In an attempt to appear even, the election commissioners have been issuing warnings to candidates from most major parties, but like that timid umpire in thevillage cricket match who has to decide if the emperor is run out or not, the commissionhas given rulings that have allowed the emperor to keep batting. So Prime Minister Narendra Modi has been able to invoke the memory of paramilitary forces killed during the February terrorist attack in Kashmir, and ask voters to vote in the name of ‘the martyrs’—essentially arguing that a vote for his party alone would honour the fallen, and the commission finds nothing objectionable. But it does reprimand the Uttar Pradesh chief minister Ajay Singh Bisht, who calls himself Yogi Adityanath, after he called the Indian Army ‘Modi Sena’. There’s one rule for the satrap, another for the sultan.
Unrestrained and emboldened, Modi took the electoral discourse to lower depths in early May, when he called his rival Rahul Gandhi’s father and former prime minister Rajiv Gandhi, a man whose “life ended as corrupt #1.” Calling Rajiv Gandhi corrupt may be seen as part of a bitter election campaign, but Rajiv was assassinated by a terrorist in 1991, so the reference to the end of his life was crass. In any case, Gandhi was neither tried nor convicted of corruption, although he was accused of it during his lifetime, and his party, the Congress, even lost the 1989 parliamentary elections.
There was irony too. Only eight months ago, on his 74th birth anniversary, Modi had praised Rajiv’s contribution to Indian politics. In a remarkably candid statement to a fawning interviewer (and you get to interview Modi only if you are willing to be fawning), Modi had said that his only rival is Narendra Modi. Juxtapose the two statements: in one, Modi praised Rajiv in August, and a bit more than eight months later, he brought up his death in a crude way—remember, Rajiv was blown up by a suicide bomber. It showed those two rival Modis battling in his mind.
Such invective is usually associated with the presidents of the US and the Philippines—Donald Trump and Rodrigo Duterte. Modi is now firmly a member of that club. Unsurprisingly, Modi’s supporters, who affix the term chowkidar (or security guard) in front of their names on social media, chipped in gleefully, arguing that Rajiv Gandhi was corrupt—probably forgetting that neither he, nor Jawaharlal Nehru, (whom Modi blames frequently in his speeches), is a candidate in this year’s election, since both have been dead for quite some time now—more than a few decades. Such is the moral abyss where Modi has brought India’s political discourse.

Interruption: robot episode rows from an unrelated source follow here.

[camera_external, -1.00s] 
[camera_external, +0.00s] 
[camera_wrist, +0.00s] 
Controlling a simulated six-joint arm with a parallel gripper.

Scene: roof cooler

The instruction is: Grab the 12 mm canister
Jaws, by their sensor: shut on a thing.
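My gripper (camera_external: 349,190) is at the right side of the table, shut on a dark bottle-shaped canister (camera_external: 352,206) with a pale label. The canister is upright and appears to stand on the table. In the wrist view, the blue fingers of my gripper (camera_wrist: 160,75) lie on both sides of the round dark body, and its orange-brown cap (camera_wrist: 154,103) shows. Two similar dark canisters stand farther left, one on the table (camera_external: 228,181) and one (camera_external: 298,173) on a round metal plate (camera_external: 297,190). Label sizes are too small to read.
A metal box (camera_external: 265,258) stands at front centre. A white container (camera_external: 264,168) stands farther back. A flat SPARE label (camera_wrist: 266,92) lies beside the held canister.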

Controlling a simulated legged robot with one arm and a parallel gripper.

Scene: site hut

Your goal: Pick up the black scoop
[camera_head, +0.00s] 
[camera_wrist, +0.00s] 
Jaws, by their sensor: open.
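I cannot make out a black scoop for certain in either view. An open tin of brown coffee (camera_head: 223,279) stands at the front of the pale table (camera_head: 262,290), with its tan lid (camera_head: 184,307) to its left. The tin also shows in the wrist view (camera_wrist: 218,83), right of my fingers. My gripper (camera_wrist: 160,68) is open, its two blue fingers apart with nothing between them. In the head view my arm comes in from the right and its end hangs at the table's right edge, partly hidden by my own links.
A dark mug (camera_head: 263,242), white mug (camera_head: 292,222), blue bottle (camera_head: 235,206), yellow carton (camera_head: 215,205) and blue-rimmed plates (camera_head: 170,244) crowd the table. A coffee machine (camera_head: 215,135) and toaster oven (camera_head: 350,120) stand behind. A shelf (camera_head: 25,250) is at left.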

It is hard to predict any electoral outcome, and particularly in a nation as polyglot as India, with hundreds of regional, national, and local considerations affecting and influencing voters’ choices. But the tone of Modi’s own rhetoric, and that of the BJP president, Amit Shah (who has called Bangladeshi migrants ‘termites’ and ‘infiltrators’), suggests that things are probably not going according to their plans. That alone can explain why Modi is fighting the election as if he is a desperate opposition leader seeking public office for the first time.
During the 2014 elections, he presented a different personality. At that time, when a few Hindu fundamentalist leaders spoke out of turn and raised divisive, communal issues, Modi blew the whistle and said the election was about vikas, or development, and ordered his candidates to stay on message. Five years on it is a different story. One reason is that Indians haven’t seen much vikas. The economy has not grown as rapidly as Modi had promised or the voters expected. And the two actions he is known for have been spectacular self-goals. One is the so-called demonetisation, whereby 86 percent of India’s currency was withdrawn without adequate warning or preparation, claiming it would root out black money and stop terrorism (and neither has happened). Instead, it drained liquidity from the economy and disproportionately hurt the poor. And the other is a cumbersome and complicated goods and services tax that has annoyed and irritated businesses, big and small. On top of that, there is an agrarian crisis and rising unemployment, which has left Modi with only one option: to whip up communal passions. There has been some growth in that area—a sharp spike in the number of people lynched according to a recent Human Rights Watch report. The database maintained by the website IndiaSpend shows that in the three years preceding Modi’s election, 14 people were killed across India in six incidents; in the five years since there have been 121 incidents in which 281 people have died, a large majority of them being Muslim, Dalit, or Adivasi.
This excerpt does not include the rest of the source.